Senin, 23 Oktober 2017

KPU Targetkan Tingkat Partisipasi Pemilih Pilkada Serentak 2018, 77,5%

Mitrapolisi/
JAKARTA - Kementerian Dalam Negeri (Kemendagri) RI menggelar Rapat Koordinasi Nasional (Rakornas) Persiapan Pemilihan Kepada Daerah (Pilkada) Serentak 2018 di Hotel Kartika Candra, Jl. Jenderal Gatot Subroto Jakarta, Senin (23/10/17). Dalam rakornas ini terungkap, Komisi Pemilihan Umum (KPU) menargetkan tingkat partisipasi pemilih pada Pilkada Serentak 2018 mencapai 77,5%.

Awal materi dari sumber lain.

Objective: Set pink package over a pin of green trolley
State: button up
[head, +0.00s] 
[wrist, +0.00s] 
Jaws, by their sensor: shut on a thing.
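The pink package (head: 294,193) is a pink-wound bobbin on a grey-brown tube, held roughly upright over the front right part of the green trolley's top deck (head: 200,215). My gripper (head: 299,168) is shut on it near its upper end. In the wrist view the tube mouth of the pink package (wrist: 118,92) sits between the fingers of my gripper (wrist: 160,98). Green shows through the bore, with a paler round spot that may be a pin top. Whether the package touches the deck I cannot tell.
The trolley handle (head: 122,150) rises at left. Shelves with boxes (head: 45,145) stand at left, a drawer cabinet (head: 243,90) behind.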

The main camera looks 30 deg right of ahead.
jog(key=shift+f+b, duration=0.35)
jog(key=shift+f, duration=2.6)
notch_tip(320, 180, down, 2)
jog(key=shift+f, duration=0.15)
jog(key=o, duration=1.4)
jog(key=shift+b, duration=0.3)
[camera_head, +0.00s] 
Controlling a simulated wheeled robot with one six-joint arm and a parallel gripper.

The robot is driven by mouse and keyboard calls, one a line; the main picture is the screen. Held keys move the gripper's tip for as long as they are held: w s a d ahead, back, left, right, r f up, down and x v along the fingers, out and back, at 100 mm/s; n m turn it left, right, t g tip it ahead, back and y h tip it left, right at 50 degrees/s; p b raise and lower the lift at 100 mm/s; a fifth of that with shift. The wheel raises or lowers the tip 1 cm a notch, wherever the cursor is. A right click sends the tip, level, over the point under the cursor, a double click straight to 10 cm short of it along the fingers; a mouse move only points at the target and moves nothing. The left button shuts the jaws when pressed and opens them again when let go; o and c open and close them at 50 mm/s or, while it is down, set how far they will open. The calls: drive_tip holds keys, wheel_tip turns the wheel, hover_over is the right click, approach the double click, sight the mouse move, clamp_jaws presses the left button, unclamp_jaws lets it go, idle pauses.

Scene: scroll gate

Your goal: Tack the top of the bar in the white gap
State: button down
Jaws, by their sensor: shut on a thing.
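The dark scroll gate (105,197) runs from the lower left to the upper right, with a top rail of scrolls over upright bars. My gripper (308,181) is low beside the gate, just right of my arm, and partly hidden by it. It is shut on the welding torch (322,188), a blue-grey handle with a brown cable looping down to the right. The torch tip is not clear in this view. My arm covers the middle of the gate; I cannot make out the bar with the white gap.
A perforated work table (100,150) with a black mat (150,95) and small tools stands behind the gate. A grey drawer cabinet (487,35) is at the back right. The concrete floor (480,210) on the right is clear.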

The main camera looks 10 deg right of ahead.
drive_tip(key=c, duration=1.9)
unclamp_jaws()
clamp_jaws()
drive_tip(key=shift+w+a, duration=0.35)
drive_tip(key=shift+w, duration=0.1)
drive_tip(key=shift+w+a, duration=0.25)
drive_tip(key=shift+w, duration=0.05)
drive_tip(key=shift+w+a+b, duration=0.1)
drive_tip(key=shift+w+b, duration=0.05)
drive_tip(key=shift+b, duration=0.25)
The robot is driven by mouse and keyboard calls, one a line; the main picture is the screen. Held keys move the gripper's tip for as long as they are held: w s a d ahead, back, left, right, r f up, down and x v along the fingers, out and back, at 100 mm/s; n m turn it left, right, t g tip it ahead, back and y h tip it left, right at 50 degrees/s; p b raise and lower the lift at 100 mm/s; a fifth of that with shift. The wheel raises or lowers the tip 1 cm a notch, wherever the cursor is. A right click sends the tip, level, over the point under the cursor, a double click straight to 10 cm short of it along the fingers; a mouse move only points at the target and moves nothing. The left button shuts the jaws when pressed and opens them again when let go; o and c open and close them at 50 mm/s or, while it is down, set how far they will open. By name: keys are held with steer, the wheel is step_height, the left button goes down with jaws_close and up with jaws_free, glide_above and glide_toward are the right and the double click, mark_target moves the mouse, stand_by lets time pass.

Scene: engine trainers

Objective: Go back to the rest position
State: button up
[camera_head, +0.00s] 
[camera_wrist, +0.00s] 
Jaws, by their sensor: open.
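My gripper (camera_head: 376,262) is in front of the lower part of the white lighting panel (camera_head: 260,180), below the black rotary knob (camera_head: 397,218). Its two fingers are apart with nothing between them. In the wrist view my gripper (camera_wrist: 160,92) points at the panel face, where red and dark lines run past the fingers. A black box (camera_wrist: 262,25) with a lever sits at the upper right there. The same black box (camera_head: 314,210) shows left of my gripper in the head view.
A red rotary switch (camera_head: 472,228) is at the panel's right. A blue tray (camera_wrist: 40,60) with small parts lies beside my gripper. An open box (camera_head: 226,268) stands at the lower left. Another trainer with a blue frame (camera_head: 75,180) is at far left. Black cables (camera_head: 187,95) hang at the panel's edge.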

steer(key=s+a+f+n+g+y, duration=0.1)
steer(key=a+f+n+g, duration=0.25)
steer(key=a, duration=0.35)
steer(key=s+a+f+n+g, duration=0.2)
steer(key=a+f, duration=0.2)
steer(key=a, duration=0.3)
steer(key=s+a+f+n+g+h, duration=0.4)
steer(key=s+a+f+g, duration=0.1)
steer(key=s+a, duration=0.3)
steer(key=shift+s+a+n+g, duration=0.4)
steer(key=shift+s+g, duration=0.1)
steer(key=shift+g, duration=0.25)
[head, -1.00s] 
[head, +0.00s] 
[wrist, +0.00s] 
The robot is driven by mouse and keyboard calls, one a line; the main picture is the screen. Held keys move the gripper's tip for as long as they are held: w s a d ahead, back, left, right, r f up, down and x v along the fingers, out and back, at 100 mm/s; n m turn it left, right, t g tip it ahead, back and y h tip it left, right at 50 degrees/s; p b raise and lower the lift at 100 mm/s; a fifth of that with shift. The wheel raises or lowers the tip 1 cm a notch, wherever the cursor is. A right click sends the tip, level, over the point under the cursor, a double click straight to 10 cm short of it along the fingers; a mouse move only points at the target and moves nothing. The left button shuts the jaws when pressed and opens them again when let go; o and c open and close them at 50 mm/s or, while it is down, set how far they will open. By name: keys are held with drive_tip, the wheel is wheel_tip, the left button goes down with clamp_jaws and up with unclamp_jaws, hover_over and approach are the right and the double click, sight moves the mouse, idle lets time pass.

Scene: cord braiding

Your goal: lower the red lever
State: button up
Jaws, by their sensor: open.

Gubernur Jawa Barat Ahmad Heryawan (Aher) hadir dalam Rakornas yang dihadiri juga oleh para kepala daerah, yaitu para Gubernur/Wakil Gubernur, Bupati/Wakil Bupati, serta Walikota/Wakil Walikota peyelenggara Pilkada 2018.

Pilkada Serentak ketiga ini akan menggelar pesta demokrasi untuk Pemilihan Gubernur, Bupati, dan Walikota di 171 daerah. Diantaranya 17 provinsi, 115 kabupaten, dan 39 kota. Provinsi yang akan menggelar Pilkada tahun depan, yaitu: Provinsi Bali, Jawa Barat, Jawa Tengah, Jawa Timur, Kalimantan Timur, Kalimantan Barat, Lampung, Maluku, Maluku Utara, Nusa Tenggara Barat, Nusa Tenggara Timur, Papua, Riau, Sulawesi Selatan, Sulawesi Tenggara, Sumatera Selatan, dan Sumatera Utara.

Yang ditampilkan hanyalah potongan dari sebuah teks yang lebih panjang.